Restate the listing below word for word, omitting any images.

Provided data.
+-------+
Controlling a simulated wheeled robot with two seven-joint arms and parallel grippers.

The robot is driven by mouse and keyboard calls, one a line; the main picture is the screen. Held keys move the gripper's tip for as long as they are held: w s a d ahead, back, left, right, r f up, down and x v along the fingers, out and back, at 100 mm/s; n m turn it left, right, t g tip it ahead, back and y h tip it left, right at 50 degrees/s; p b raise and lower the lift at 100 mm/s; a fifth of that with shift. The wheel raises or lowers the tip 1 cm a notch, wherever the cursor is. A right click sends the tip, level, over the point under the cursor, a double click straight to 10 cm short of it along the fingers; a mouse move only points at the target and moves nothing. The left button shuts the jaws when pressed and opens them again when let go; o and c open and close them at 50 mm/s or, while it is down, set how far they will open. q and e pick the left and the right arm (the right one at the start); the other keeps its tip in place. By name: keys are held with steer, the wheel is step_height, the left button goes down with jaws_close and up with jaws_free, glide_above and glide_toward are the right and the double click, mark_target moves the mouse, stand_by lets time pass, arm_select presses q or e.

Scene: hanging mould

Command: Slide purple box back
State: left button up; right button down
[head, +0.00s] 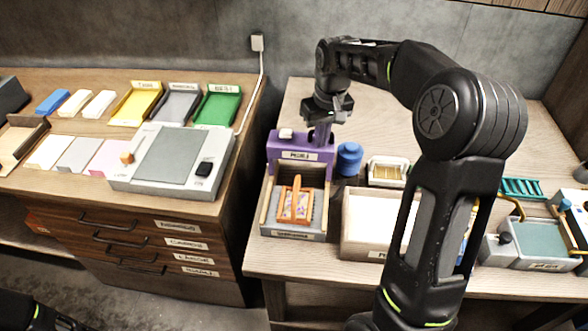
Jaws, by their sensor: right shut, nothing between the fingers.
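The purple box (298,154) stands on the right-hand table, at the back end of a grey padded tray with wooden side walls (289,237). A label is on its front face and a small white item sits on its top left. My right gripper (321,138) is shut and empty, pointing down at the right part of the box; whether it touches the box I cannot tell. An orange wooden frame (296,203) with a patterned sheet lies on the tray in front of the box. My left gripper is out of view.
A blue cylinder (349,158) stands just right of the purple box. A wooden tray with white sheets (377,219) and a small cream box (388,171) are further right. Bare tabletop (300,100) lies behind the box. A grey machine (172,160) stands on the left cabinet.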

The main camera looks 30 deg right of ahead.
+-------+
Response for this exercise.
Controlling a simulated wheeled robot with two seven-joint arms and parallel grippers.

The robot is driven by mouse and keyboard calls, one a line; the main picture is the screen. Held keys move the gripper's tip for as long as they are held: w s a d ahead, back, left, right, r f up, down and x v along the fingers, out and back, at 100 mm/s; n m turn it left, right, t g tip it ahead, back and y h tip it left, right at 50 degrees/s; p b raise and lower the lift at 100 mm/s; a fifth of that with shift. The wheel raises or lowers the tip 1 cm a notch, wherever the cursor is. A right click sends the tip, level, over the point under the cursor, a double click straight to 10 cm short of it along the fingers; a mouse move only points at the target and moves nothing. The left button shuts the jaws when pressed and opens them again when let go; o and c open and close them at 50 mm/s or, while it is down, set how far they will open. q and e pick the left and the right arm (the right one at the start); the other keeps its tip in place. By name: keys are held with steer, the wheel is step_height, the left button goes down with jaws_close and up with jaws_free, glide_above and glide_toward are the right and the double click, mark_target moves the mouse, stand_by lets time pass, arm_select presses q or e.

Scene: hanging mould

Command: Slide purple box back
State: left button up; right button down
[head, +0.00s] 
Jaws, by their sensor: right shut, nothing between the fingers.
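The purple box (298,154) stands on the right-hand table, at the back end of a grey padded tray with wooden side walls (289,237). A label is on its front face and a small white item sits on its top left. My right gripper (321,138) is shut and empty, pointing down at the right part of the box; whether it touches the box I cannot tell. An orange wooden frame (296,203) with a patterned sheet lies on the tray in front of the box. My left gripper is out of view.
A blue cylinder (349,158) stands just right of the purple box. A wooden tray with white sheets (377,219) and a small cream box (388,171) are further right. Bare tabletop (300,100) lies behind the box. A grey machine (172,160) stands on the left cabinet.

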The main camera looks 30 deg right of ahead.

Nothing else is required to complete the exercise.